There's an interview over in Time Out New York today that suggests that I'm about going to move from whatever cult famousness I have to being someone who is recognised in delicatessens. I hope that doesn't happen. I've spent about 15 years turning down things like People Magazine and the David Letterman Show mostly because I didn't want to be famous in that way, remembering Stephen King's comment to me back in 1992 that if he had his life to live over again the main thing that he would change would be the "Do you know me?" American Express TV advert. He wouldn't do it, because somehow his face entered the public domain at that point. I prefer a world in which the people who don't know me or what I do also don't know my name or what I look like...

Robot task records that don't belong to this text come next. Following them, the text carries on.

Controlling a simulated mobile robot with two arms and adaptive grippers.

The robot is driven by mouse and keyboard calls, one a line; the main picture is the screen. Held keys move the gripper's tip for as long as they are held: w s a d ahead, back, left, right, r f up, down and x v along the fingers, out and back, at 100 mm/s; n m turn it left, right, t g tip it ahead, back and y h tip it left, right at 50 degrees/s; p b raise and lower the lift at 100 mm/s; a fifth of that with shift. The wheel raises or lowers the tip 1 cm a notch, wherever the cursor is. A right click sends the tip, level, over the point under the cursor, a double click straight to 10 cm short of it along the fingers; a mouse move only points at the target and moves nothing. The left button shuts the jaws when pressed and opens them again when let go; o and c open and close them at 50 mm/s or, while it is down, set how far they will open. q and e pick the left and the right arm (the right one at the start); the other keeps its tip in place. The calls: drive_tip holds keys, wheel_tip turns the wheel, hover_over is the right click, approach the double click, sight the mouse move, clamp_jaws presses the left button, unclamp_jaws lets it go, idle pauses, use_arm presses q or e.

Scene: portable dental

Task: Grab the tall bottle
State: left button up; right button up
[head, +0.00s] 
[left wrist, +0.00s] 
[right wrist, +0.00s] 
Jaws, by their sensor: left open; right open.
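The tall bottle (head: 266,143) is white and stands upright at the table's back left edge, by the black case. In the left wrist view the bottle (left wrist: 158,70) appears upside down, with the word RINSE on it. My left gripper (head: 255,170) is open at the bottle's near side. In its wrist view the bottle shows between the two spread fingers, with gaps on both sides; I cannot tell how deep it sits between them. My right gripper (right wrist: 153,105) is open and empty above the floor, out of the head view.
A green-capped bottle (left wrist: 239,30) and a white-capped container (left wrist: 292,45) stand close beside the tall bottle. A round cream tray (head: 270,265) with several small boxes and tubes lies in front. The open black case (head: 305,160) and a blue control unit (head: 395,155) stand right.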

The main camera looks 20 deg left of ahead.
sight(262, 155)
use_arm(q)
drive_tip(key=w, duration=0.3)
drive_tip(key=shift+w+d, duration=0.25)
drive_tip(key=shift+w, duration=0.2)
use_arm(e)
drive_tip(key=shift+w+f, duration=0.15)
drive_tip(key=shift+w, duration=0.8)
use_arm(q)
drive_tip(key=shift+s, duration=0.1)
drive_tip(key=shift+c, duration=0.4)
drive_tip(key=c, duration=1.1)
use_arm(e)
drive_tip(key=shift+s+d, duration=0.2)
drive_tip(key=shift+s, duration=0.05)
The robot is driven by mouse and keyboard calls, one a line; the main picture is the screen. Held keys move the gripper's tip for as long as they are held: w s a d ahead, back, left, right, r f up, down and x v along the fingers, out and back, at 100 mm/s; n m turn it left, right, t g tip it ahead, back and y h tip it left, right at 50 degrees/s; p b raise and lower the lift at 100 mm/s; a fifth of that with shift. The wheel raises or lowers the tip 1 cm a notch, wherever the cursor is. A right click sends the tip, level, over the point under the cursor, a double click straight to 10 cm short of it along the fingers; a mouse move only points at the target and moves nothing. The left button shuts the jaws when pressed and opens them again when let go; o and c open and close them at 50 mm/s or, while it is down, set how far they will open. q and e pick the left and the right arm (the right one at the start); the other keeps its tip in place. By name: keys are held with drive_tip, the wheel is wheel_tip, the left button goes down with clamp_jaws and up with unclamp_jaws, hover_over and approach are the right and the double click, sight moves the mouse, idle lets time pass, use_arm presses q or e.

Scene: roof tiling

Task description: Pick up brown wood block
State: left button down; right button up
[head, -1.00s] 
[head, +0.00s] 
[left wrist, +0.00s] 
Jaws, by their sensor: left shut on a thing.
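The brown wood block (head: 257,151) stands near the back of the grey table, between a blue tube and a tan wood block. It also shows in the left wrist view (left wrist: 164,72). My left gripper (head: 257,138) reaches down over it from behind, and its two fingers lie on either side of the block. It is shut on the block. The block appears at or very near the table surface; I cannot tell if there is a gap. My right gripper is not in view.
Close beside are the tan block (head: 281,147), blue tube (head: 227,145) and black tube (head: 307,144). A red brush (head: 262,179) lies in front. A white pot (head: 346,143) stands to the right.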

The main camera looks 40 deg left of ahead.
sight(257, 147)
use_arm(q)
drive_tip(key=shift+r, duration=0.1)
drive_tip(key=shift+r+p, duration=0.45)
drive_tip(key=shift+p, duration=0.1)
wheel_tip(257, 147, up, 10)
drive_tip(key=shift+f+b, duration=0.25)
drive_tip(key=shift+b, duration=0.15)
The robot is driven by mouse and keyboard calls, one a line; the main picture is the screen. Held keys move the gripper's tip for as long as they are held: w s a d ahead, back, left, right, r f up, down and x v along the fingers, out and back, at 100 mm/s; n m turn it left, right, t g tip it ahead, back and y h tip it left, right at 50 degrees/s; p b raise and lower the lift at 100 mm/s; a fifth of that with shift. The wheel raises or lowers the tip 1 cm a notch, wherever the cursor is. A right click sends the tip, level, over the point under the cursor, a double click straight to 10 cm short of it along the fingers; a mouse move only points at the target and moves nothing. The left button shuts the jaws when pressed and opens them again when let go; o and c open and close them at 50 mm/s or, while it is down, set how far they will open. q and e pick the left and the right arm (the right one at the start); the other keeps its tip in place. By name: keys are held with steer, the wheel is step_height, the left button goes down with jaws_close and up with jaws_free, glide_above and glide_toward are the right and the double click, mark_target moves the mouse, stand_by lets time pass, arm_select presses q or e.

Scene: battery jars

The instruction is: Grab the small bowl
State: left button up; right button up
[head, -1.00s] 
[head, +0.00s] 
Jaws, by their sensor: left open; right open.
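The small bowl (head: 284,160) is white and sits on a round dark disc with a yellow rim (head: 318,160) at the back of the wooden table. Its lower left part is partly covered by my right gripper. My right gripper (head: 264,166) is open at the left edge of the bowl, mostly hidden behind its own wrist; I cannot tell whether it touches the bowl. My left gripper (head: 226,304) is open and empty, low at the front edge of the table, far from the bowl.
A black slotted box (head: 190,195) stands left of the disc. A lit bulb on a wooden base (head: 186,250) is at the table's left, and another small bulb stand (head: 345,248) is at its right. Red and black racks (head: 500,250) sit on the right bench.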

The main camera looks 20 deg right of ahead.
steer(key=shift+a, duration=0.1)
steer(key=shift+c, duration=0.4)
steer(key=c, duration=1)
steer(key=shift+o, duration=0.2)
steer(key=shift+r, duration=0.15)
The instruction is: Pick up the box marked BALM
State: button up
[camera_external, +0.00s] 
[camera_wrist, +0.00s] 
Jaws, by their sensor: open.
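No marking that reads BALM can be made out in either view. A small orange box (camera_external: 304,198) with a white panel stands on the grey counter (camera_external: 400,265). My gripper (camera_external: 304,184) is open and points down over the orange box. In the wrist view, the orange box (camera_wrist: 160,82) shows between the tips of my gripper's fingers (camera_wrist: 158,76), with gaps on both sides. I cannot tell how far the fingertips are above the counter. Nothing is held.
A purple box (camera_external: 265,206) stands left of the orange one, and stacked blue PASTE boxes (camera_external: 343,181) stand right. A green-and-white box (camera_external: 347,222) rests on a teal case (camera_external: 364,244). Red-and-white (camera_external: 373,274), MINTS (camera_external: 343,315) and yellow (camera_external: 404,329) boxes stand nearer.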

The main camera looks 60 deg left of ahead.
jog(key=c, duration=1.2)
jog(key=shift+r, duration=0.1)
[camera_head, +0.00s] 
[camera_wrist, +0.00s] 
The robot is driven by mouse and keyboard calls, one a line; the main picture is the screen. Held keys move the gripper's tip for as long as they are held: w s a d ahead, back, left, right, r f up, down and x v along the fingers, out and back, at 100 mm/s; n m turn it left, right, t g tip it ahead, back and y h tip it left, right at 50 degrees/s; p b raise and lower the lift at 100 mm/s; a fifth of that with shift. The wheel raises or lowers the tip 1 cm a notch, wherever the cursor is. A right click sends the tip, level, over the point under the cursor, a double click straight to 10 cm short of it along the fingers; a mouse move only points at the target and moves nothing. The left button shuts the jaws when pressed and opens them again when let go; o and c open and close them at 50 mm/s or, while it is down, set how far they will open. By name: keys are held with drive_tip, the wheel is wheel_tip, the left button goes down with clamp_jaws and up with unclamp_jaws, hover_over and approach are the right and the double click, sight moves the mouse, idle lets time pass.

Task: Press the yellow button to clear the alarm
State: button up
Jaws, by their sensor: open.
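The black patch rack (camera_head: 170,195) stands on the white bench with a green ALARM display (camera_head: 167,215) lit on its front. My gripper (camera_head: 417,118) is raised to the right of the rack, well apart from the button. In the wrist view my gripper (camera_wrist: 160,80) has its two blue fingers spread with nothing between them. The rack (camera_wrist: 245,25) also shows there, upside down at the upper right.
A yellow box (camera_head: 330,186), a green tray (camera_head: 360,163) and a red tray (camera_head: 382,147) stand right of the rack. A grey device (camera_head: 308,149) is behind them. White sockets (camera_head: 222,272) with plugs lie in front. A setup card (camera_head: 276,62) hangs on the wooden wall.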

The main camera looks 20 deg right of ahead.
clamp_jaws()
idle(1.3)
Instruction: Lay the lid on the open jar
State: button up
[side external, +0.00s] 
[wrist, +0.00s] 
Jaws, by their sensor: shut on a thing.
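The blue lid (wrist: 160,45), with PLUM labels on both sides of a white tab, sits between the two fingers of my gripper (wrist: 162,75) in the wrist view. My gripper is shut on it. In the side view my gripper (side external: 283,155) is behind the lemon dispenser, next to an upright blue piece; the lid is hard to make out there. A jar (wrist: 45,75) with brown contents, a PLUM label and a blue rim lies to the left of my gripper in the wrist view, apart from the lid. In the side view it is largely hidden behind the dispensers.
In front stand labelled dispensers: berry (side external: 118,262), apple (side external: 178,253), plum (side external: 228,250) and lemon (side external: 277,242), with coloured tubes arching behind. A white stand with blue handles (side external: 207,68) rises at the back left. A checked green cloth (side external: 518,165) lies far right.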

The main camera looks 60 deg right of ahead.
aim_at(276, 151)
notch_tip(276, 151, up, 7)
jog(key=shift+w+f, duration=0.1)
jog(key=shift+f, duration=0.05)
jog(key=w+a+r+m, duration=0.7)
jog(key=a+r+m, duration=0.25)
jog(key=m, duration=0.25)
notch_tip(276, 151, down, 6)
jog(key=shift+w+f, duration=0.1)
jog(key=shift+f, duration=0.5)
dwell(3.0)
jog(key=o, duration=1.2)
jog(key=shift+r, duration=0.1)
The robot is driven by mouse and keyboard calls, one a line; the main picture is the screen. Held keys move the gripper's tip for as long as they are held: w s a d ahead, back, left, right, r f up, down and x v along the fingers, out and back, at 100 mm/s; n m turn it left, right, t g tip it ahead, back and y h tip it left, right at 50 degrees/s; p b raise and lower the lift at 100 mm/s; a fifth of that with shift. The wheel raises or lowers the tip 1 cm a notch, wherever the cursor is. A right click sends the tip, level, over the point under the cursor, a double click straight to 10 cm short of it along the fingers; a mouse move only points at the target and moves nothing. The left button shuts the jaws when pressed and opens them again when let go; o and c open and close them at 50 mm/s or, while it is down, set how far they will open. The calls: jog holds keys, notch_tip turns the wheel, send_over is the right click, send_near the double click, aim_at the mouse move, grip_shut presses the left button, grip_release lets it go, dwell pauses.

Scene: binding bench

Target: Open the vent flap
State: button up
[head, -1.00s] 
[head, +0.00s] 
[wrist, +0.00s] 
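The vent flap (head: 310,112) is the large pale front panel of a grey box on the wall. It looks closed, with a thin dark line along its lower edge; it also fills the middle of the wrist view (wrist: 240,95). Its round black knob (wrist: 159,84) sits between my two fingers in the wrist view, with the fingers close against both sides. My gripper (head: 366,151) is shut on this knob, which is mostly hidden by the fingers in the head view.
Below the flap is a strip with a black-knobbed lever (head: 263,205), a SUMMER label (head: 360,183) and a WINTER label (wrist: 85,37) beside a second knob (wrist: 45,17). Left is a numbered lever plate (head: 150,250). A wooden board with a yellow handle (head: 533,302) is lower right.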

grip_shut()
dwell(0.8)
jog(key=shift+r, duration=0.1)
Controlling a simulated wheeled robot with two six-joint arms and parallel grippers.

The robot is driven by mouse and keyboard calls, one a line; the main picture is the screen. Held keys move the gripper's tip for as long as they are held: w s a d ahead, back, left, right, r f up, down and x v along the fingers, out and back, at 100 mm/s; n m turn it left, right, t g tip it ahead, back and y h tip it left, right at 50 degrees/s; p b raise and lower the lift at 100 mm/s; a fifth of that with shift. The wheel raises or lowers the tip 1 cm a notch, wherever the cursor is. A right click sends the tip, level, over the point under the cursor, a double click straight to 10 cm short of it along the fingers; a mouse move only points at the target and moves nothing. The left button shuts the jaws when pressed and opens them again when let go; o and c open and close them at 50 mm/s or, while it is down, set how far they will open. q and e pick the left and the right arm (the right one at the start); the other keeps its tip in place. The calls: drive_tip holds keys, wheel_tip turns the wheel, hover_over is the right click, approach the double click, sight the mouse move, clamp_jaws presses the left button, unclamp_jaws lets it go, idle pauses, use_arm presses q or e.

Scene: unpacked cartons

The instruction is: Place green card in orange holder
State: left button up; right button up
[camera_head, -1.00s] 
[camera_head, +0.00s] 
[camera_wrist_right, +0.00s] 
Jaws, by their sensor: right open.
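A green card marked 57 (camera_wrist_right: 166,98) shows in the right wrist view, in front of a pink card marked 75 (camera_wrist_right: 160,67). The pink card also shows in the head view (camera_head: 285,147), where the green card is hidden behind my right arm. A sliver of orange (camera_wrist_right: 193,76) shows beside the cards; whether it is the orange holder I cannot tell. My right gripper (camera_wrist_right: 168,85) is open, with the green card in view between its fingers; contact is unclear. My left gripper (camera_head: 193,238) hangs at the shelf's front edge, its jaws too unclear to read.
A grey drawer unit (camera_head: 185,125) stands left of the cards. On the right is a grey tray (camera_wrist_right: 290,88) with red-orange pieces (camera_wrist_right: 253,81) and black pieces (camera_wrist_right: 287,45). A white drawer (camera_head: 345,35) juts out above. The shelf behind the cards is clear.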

Personally I think the genie will stay in the bottle. But we'll see.


I saw your talk about Henry Raddick. Just wondering if you've come across Wayne Redhart on amazon.co.uk?

http://www.amazon.co.uk/gp/cdp/member-reviews/AZN3ZSQQU3WW5/203-8036728-7975947?ie=UTF8&display=public&page=1

Andrew

I hadn't, but I have now. The comments are often funny, but sometimes the simple existence of the item itself left me goggle-eyed and giggling.

...

There's a really lovely new STARDUST statue coming out, designed and modelled by Charles Vess. Details at http://www.dccomics.com/dcdirect/?dcd=7061&cat=STATUES&lst=new.
I notice that you can get it extremely cheaply (at cost -- almost half price) over at http://atlantiscomicsonline.blogspot.com/2007/08/arriving-887-and-stardust-staue-deal.html
from a store that over-ordered (thinking it was the poster)and needs to shift them...



(Which reminds me -- someone let me know that Amazon.com is deep discounting the ANANSI BOYS audiobook on MP3 CD that Lenny Henry recorded. I don't think the MP3 CD audiobook experiment, which I was pushing for, actually worked very well, but if you plan to put in on an ipod or computer, or have an MP3 CD player, it's a great way to get the audiobook without getting a dozen CDs.)

...

If you're in the Atlanta area, once you've seen Stardust on Friday night, you could see Mirrormask on Saturday the 11th on the big screen at the Centre for Puppetry Arts -- http://www.puppet.org/edu/education.shtml#mirrormask.

...

Interesting interview with Matthew Vaughn at http://www.superherohype.com/news/topnews.php?id=6109
I'd always wondered what he meant by the Princess Bride meets Midnight Run comparison, but reading his explanation, I finally got it.

...

Am reading Steve Aylett's book LINT right now -- a biography of a fictitious SF writer, someone a little like Philip K Dick. Reading it very slowly, because I keep wanting to read bits out loud to people. It's astonishingly funny, but I have no idea whether or not anyone who isn't me would laugh at it. Or with it.